Reproduce only the lines that begin at the line with "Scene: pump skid" and run to the end of the entries; omit every picture.

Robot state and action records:
** START **
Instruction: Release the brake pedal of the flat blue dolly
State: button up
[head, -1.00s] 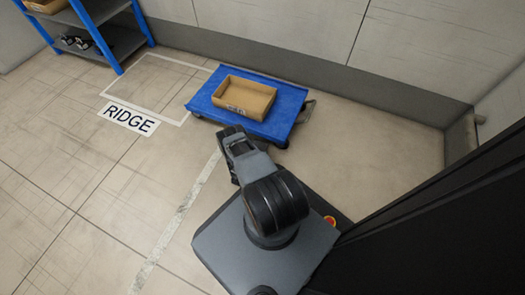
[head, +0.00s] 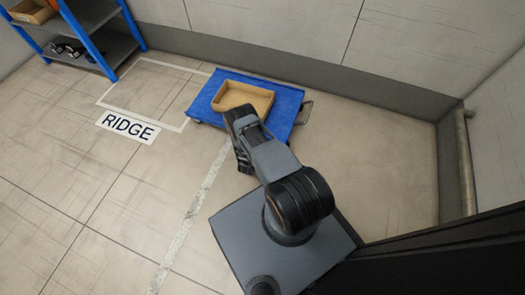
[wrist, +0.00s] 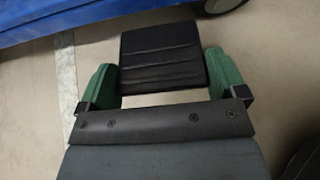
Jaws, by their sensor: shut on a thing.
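The flat blue dolly (head: 288,112) stands by the back wall and carries a shallow tan crate (head: 256,89). A strip of its blue deck edge (wrist: 60,22) and a wheel (wrist: 217,4) cross the top of the wrist view. Below them is a black ribbed brake pedal (wrist: 160,52). My gripper (wrist: 162,78) has its green fingers on either side of the pedal's near part and is shut on it. In the head view my gripper (head: 243,158) is low at the dolly's near side, and my arm hides the pedal and part of the crate's near side.
A floor outline (head: 112,90) lies left of the dolly, with a RIDGE label (head: 128,127) in front. A blue shelf (head: 108,50) stands at the upper left. The wall (head: 380,95) runs close behind the dolly. The floor at the left is clear.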

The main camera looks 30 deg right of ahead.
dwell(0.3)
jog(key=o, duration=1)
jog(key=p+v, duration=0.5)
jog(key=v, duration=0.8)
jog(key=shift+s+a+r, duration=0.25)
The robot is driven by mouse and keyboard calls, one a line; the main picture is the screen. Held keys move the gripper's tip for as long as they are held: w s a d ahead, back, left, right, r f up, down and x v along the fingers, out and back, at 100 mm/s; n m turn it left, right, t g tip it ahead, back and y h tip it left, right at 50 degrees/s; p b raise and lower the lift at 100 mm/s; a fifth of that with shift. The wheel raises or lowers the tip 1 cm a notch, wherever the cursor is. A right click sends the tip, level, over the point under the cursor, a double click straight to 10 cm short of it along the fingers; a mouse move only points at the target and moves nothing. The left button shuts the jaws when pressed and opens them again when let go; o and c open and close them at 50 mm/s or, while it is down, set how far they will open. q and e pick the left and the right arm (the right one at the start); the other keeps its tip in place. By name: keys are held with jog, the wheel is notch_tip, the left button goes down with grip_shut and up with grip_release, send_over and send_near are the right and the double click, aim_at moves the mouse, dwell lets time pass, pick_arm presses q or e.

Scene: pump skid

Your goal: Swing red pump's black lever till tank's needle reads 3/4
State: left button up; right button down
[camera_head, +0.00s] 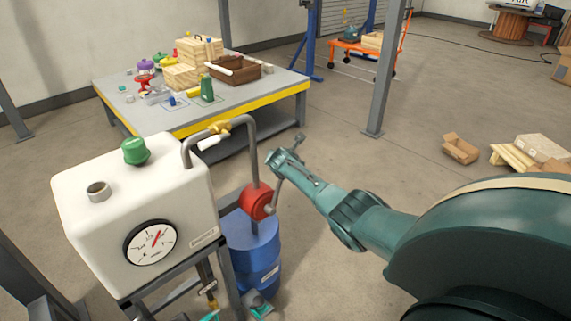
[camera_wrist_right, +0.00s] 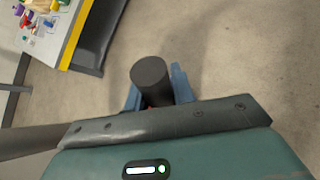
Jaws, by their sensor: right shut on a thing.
** END **
(Answer to the problem):
Scene: pump skid

Your goal: Swing red pump's black lever till tank's needle reads 3/4
State: left button up; right button down
[camera_head, +0.00s] 
[camera_wrist_right, +0.00s] 
Jaws, by their sensor: right shut on a thing.

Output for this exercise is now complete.